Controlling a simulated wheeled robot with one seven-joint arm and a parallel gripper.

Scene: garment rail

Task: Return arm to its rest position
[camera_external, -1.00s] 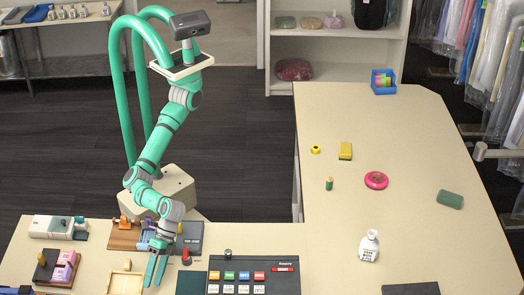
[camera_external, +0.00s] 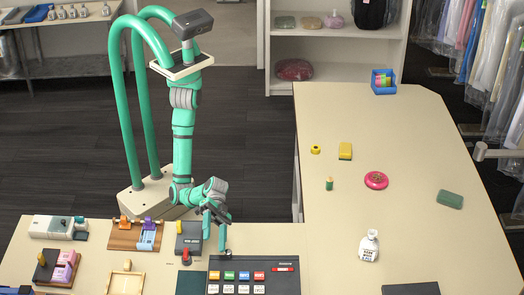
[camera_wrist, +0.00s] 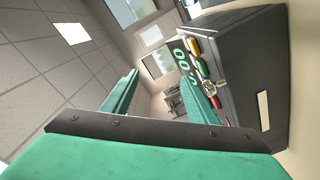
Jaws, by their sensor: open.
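My gripper (camera_external: 214,236) is at the end of my green arm in the external view, low over the front table near the back edge of the black button panel. Its fingers point down and look empty. In the wrist view the two green fingers (camera_wrist: 155,95) stand apart with nothing between them. A dark box with a green digital readout (camera_wrist: 235,75) lies beyond the right finger in that view. My arm's upper link hangs almost straight down, with the elbow bent near the table.
The black button panel (camera_external: 254,289) lies in front of my gripper. A dark grey box (camera_external: 188,230) and a wooden block with rollers (camera_external: 124,240) stand to its left. The right table (camera_external: 330,215) holds a white bottle (camera_external: 369,246), with wide free room around it.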

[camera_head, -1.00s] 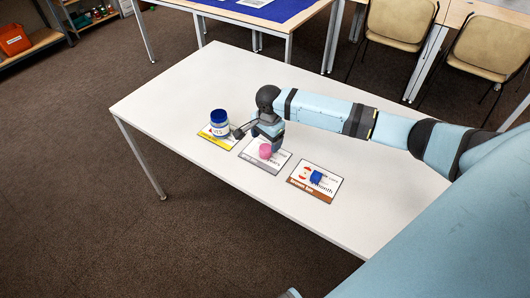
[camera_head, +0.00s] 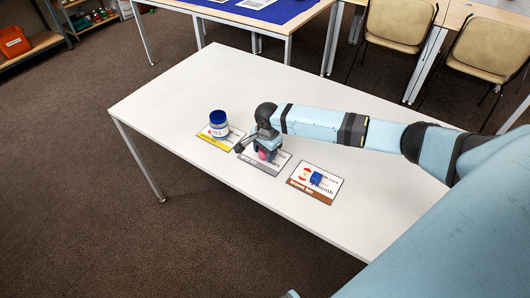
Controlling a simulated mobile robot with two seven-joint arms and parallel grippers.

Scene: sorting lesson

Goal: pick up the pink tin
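The pink tin (camera_head: 264,154) is small and stands on the middle card, which has a grey band (camera_head: 262,169). My right gripper (camera_head: 257,148) is right over the tin and its fingers come down around or beside it. The gripper body hides the upper part of the tin. I cannot tell whether the fingers touch it or how far apart they are. My left gripper is not in the camera_head view.
A small blue object (camera_head: 316,178) sits on the brown-banded card to the right. The white table (camera_head: 180,87) is otherwise clear.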

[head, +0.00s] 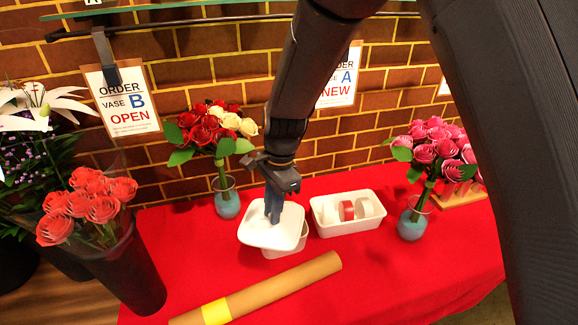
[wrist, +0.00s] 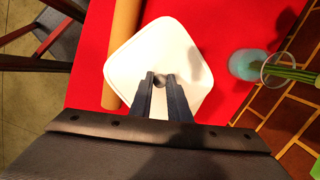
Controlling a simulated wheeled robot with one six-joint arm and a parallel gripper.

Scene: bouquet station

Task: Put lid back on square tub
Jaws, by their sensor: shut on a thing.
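The white square lid (head: 270,229) is held by my gripper (head: 273,210), which is shut on its knob. In the wrist view the lid (wrist: 140,58) fills the middle, and my fingers (wrist: 160,82) grip the small round knob at its centre. The white square tub (head: 291,250) stands on the red table beneath the lid; its front and right side show. The lid covers most of the tub's opening and looks shifted to the left of it. I cannot tell whether the lid touches the rim. The tub is hidden in the wrist view.
A brown paper roll with a yellow band (head: 270,287) lies in front. A white tray (head: 347,228) with tape rolls stands close on the right. Vases of red and white roses (head: 227,203) and pink roses (head: 411,222) stand behind and right. A dark bucket of roses (head: 130,262) is left.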

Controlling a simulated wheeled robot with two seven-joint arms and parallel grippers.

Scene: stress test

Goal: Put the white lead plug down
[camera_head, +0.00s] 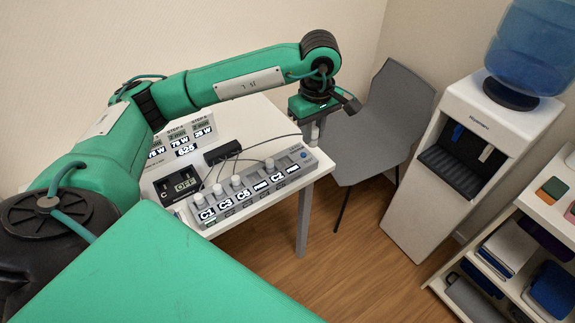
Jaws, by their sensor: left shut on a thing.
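My left gripper (316,119) points down above the right end of the grey socket strip (295,180). It is shut on the white lead plug (314,133), of which only a small pale part shows below the fingers. A dark lead runs from near it to the left. The plug appears to be above the strip's far right corner; I cannot tell the exact gap. Several white plugs stand in the strip, with labels C1, C3, C5 and C2 in front. Other labels on the strip are too small to read surely. My right gripper is not in view.
The strip lies on a white table (255,112). Behind it are a black box (222,152), an OFF panel (185,183) and a display board with numbers. A grey chair (385,125), a water dispenser (455,150) and a shelf stand to the right.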

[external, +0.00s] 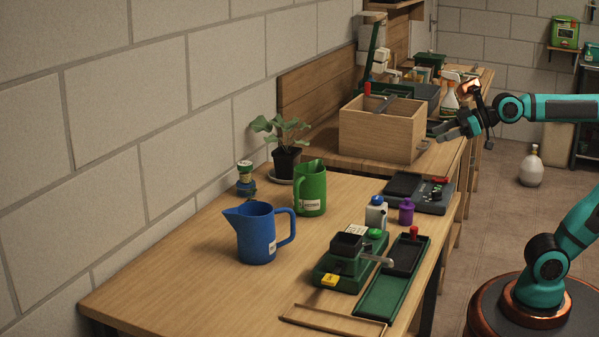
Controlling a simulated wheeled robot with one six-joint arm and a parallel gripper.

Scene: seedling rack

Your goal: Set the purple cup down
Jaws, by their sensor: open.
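In the external view a small purple cup (406,211) stands upright on the near workbench, close to its right edge. It is right of a small white container with a blue cap (376,213). My gripper (441,136) is open and empty, up and to the right of the purple cup, beside the wooden box. It is clear of the cup and not touching it.
A blue jug (257,234) and a green jug (310,189) stand on the bench (190,275). A green device (350,262), a green tray (382,297) and a dark tray (433,197) surround the cup. A wooden box (382,133) stands behind. The bench's front left is clear.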

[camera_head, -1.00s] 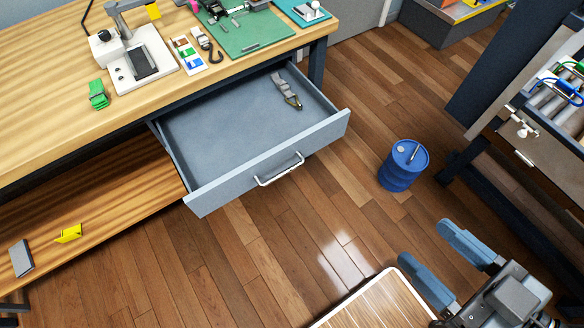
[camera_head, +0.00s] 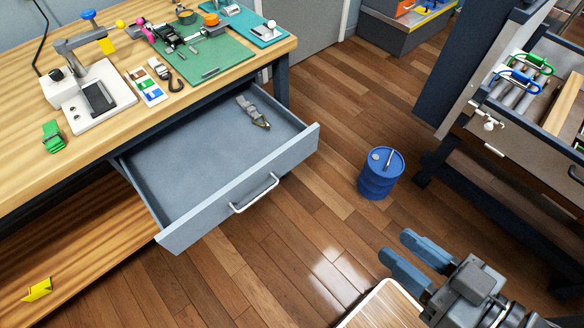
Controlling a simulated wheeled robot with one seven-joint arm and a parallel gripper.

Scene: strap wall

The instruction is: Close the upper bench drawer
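The upper bench drawer (camera_head: 287,152) is grey-blue and pulled well out from under the wooden bench top (camera_head: 28,165). Its front carries a silver bar handle (camera_head: 254,194).
A blue drum (camera_head: 380,174) stands on the floor right of the drawer. A dark rack (camera_head: 478,150) stands at the right. A wooden lower shelf (camera_head: 75,255) holds a yellow piece (camera_head: 38,289). The floor before the drawer is clear.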

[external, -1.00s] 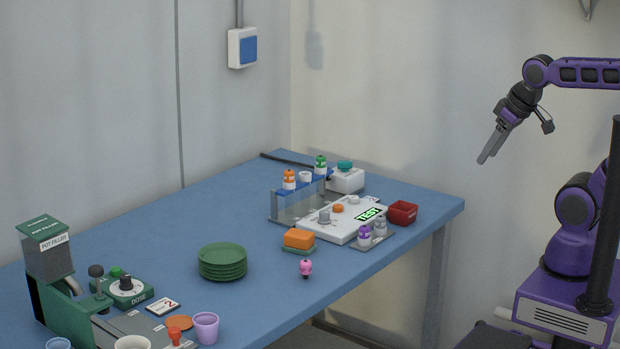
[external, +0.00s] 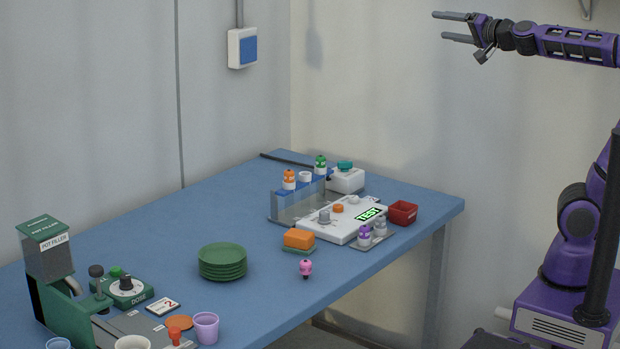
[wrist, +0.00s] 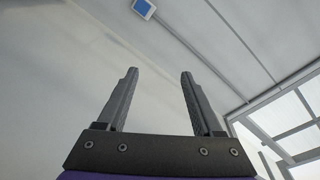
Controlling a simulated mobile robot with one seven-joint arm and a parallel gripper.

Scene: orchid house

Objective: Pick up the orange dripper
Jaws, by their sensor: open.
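The orange dripper (external: 289,179) stands upright in a clear rack with a blue top (external: 314,185) near the back of the blue table, in the external view. A green dripper (external: 320,165) stands at the rack's far end, with a white piece between them. My gripper (external: 453,27) is open and empty, high above and to the right of the table, pointing left. In the wrist view my gripper (wrist: 154,88) shows two spread fingers with only wall and ceiling beyond; no dripper shows there.
A white tester (external: 345,217) stands in front of the rack. A purple dripper (external: 365,236), red bin (external: 402,213), orange sponge (external: 299,238), pink dripper (external: 306,268) and green plates (external: 222,262) are nearby. A pot filler (external: 47,260) stands at left. The table's middle left is clear.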

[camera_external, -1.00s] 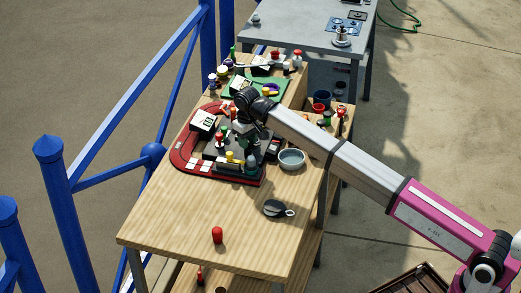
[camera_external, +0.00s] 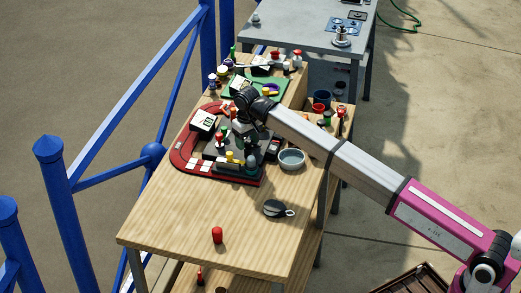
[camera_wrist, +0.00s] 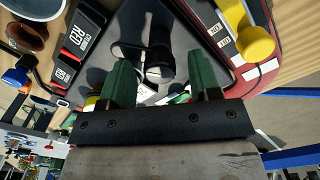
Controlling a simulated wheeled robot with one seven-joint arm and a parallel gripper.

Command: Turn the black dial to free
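In the wrist view a black dial (camera_wrist: 159,63) with a pale marking stands on a dark grey panel (camera_wrist: 129,54). It lies between the two green fingertips of my gripper (camera_wrist: 160,74). The fingers are spread apart, and I see no clear contact with the dial. A white label behind it is partly covered, so I cannot read the dial's setting. In the external view my gripper (camera_external: 246,138) is over the dark panel on the wooden table, and the wrist hides the dial there.
A red-edged track (camera_external: 181,151) surrounds the panel. A yellow knob (camera_wrist: 256,44) and a black box with red labels (camera_wrist: 78,42) flank the dial. The table's front is mostly clear.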

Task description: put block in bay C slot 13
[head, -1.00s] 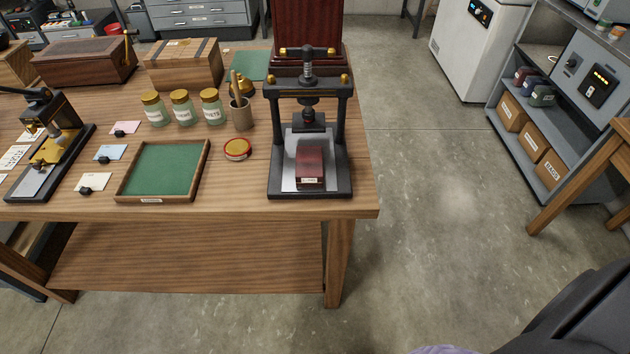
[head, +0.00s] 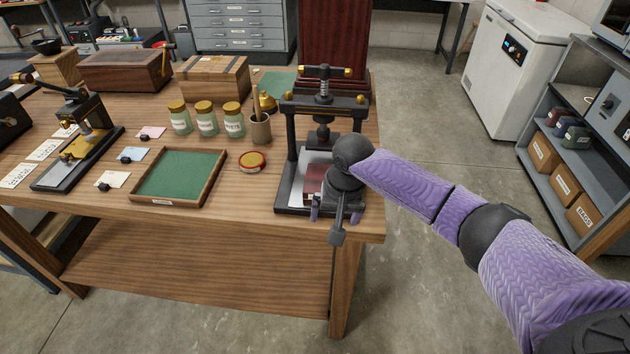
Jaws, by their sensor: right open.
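The block (head: 314,178) is dark red and lies on the pale plate of the black screw press at the right end of the wooden table. My right gripper (head: 328,216) is in front of the press, at its near edge, and hides much of the block. The right gripper is open, with its fingers pointing down; whether it touches the block cannot be told. My left gripper is not in view. No bay or slot with the mark C or 13 can be made out.
The black press (head: 289,150) stands near the table's right edge.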

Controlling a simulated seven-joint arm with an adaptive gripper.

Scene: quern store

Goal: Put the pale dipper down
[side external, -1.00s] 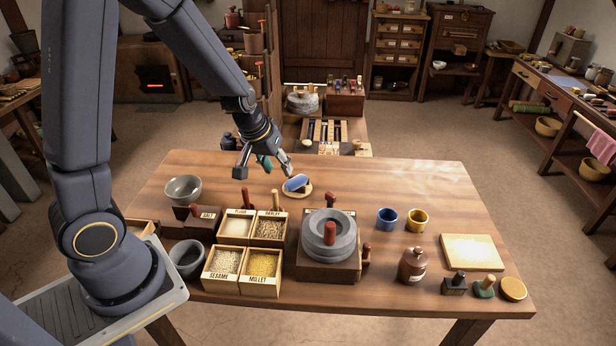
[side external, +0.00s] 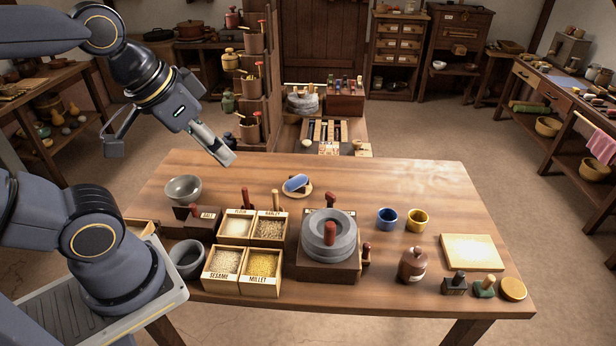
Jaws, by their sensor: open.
* * * * *
_Task objective_.
In the entries above, find each line with the word "seven" and copy it.

_Response_.
Controlling a simulated wheeled robot with one seven-joint arm and a parallel gripper.
Controlling a simulated mobile robot with two seven-joint arms and parallel grippers.
Controlling a simulated wheeled robot with two seven-joint arms and parallel grippers.
Controlling a simulated wheeled robot with one seven-joint arm and a parallel gripper.
Controlling a simulated mobile robot with one seven-joint arm and a parallel gripper.
Controlling a simulated wheeled robot with one seven-joint arm and a parallel gripper.
Controlling a simulated seven-joint arm with an adaptive gripper.

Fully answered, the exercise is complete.